Beating up a woman in Oklahoma could bring 90 days in jail. Kicking a cat is an entirely different matter; that's a felony that could mean years behind bars.

"It's absurd," said Georgie Rasco of the Oklahoma Coalition on Domestic Violence and Sexual Assault.Kicking a cat "is horrendous and I'm disgusted by that," Rasco said, "but as a women's advocate on domestic violence, it angers me we don't get the same response judicially when he goes out and kicks his girlfriend."

The disparity emerged recently in two cases involving Oklahoma City police officers.

Sgt. Aaron G. Watson is accused of slamming his girlfriend's head into a wall, dragging her by the hair, handcuffing her and kicking her. He was charged with misdemeanor assault and battery, punishable by up to 90 days in jail.

Sgt. Wayne M. Hlinicky is accused of maliciously kicking a cat at the airport. He's charged with animal cruelty - a felony. If convicted, he could be sentenced to up to five years in prison and fined up to $5,000.

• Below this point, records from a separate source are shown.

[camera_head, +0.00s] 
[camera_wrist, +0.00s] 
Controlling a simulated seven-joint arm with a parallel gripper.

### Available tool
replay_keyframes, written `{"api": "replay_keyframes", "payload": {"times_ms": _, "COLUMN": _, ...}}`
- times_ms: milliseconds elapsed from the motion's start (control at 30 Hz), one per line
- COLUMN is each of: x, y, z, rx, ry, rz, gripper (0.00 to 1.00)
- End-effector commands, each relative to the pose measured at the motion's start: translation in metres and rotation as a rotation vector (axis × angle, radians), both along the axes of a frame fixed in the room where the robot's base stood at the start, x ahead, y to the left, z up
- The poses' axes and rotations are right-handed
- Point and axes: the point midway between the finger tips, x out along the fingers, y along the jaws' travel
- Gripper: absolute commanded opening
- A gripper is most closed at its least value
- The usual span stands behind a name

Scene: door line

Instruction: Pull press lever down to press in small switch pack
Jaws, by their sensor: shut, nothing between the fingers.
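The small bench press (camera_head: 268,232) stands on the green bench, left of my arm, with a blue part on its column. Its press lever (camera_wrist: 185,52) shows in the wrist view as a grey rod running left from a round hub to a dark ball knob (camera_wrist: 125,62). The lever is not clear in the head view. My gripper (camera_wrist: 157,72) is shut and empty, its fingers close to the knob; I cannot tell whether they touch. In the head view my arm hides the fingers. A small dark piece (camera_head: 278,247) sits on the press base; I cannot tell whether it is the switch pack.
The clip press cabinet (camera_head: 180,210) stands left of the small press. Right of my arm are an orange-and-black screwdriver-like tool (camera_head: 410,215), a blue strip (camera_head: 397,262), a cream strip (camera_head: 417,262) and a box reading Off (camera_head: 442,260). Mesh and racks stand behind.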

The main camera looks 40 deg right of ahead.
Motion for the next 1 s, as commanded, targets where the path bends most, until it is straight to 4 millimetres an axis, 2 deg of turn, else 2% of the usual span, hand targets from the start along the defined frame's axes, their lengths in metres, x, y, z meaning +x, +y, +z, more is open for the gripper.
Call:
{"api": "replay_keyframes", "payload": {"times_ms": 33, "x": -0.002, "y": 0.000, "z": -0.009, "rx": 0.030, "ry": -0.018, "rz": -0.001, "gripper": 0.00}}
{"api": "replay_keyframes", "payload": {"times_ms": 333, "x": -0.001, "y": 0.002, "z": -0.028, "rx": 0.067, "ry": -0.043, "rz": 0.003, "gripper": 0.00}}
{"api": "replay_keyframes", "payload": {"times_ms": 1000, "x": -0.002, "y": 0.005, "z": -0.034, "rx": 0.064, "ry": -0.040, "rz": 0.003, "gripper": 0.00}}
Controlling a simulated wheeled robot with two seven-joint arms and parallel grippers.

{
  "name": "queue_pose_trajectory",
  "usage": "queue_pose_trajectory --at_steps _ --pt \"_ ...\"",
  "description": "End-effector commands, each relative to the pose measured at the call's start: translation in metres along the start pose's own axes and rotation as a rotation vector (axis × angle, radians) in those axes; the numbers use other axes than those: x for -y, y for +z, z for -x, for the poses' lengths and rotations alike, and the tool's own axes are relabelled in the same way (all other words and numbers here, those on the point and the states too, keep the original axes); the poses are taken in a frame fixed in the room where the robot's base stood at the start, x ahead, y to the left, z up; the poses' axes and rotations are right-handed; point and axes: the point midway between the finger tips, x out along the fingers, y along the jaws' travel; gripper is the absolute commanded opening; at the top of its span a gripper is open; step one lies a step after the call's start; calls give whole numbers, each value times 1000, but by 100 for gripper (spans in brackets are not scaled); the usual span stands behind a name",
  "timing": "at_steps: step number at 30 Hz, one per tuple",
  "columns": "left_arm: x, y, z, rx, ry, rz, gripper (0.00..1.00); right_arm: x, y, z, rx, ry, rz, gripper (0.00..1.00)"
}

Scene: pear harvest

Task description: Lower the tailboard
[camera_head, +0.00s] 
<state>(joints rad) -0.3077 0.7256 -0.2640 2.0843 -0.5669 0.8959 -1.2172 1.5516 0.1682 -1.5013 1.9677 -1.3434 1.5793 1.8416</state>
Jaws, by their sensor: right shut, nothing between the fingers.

Prosecutors say there's little they can do. There are no misdemeanor statutes in Oklahoma for animal cruelty, so any such charge has to be filed as a felony, Assistant District Attorney Richard Wintory said.

Assault and battery, on the other hand, is generally a misdemeanor unless a dangerous weapon was used or the victim's injuries were severe enough. The woman allegedly assaulted by Watson suffered a ruptured eardrum.

"We don't get to a felony until we get to maiming," prosecutor Gary Ackley said.

There's another disparity involved in the cases: Hlinicky would be automatically discharged from the department on a felony conviction. A misdemeanor conviction would not be automatic grounds to dismiss Watson.